Ohio Election Laws prohibit any employer from discharging or threatening to discharge an “elector” for taking “a reasonable amount of time” to vote on Election Day. Despite the expansion of polling hours in recent years, this 1953 statute remains on the books today. While no minimum or maximum amount of time is specified as being “reasonable,” employers should consider relevant factors, such as travel time from the worksite to the particular polling site and back, the means of travel, and any known characteristics of the polling site that may cause delay.

The term “elector” does not necessarily encompass all employees. The term is defined as:

a “citizen of the United States who is of the age of eighteen years or over and who has been a resident of the state 30 days immediately preceding the election at which the citizen offers to vote, is a resident of the county and precinct in which the citizen offers to vote, and has been registered to vote for 30 days.”

Given this definition’s level of detail and the likely difficulty in readily verifying the information, it may be prudent for an employer to accept an employee’s self-identification as an “elector.” If an employer chooses to inquire whether an employee meets this definition, the employer should avoid treating members of a statutorily-protected class, such as race or national origin, differently than workers who are not in such a class.

Hourly Employees Not Entitled To Paid Time Off

According to a 1950 Attorney General’s opinion, employers cannot dock the pay of salaried employees for their reasonable absence from work to vote.
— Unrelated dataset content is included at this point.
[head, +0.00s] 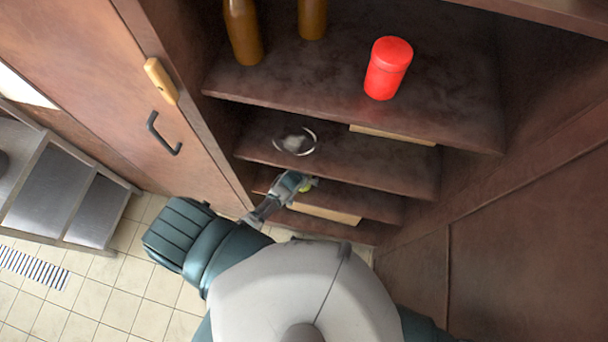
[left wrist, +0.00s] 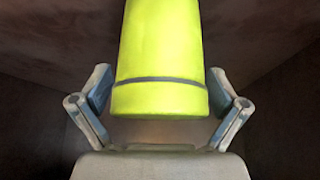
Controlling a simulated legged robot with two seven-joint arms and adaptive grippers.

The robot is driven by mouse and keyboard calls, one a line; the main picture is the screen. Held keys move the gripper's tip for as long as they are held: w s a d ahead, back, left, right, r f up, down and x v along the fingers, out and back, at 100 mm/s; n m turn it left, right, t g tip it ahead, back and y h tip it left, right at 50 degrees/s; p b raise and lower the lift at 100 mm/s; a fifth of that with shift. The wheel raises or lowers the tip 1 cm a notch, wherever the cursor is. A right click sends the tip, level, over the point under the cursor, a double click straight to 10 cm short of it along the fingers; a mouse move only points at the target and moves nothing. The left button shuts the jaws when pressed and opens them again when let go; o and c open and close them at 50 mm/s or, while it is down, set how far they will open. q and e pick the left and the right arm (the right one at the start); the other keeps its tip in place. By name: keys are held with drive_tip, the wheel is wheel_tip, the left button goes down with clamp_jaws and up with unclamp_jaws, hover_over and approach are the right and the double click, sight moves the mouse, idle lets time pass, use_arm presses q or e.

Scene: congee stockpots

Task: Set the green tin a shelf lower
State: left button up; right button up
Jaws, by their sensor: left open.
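The green tin (left wrist: 158,60), a bright yellow-green cylinder with a dark band, fills the middle of the left wrist view. Its top end runs out of that picture. In the left wrist view the fingers of my left gripper (left wrist: 159,88) stand open, one on each side of the tin. I cannot tell whether either finger touches it. My right gripper is out of view.
A red tin (head: 388,68) and two brown bottles (head: 243,32) stand on the upper shelf (head: 310,75). A whitish ring-shaped thing (head: 295,141) lies on the shelf below (head: 370,165). Pale boards (head: 325,214) show under shelves. A cabinet door with a black handle (head: 163,134) is at left.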

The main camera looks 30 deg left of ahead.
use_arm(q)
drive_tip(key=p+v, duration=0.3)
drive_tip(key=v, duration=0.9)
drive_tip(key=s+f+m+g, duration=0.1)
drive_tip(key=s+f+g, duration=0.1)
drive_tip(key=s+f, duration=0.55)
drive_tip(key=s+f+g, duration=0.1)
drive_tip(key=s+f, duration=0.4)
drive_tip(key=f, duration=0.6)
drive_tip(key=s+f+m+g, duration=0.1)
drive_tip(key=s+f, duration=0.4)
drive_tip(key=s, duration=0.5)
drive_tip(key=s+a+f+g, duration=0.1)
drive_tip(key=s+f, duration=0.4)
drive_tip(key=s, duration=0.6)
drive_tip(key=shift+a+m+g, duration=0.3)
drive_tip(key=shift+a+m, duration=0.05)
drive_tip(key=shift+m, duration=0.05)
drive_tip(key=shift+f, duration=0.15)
In contrast, employers are not required to pay workers employed on a piecework, commission, or an hourly basis for their time away from work to vote. The reasoning behind this distinction is that the latter group of employees are entitled only to compensation for work actually performed or for the amount of time actually spent in their employment; thus, they do not incur a loss or a reduction in compensation when absent from work due to voting.1

If an employer reduces a salaried employee’s wages for the reasonable time spent voting, such action would result in an “injury” or “loss” to the employee and amount to a withholding of wages. If the employer did so in order to induce or compel the employee to vote or refrain from voting for or against any person, question or issue on the ballot, the employer would violate Ohio Election Law and be subject to a fine varying between $50 and $500 per incident. Such a practice may also run afoul of the Fair Labor Standards Act and/or Ohio wage and hour law.

Other Ohio Election Law Prohibitions

Ohio law forbids employers from:

  • Requiring an employee to accompany the employer (e.g., a member of management) to the voting place on Election Day, and/or
  • Refusing to permit an employee to serve as an election official on any registration or Election Day.

Laws of Neighboring States

A few of Ohio’s neighboring states also provide employees with time off to vote in certain circumstances. For example, Kentucky permits unpaid absences of not less than four hours, and West Virginia permits paid absences of up to three hours, with exceptions. In both states, advance notice from the employee is required.2 In contrast, Indiana, Michigan and Pennsylvania do not have time-off-to-vote laws.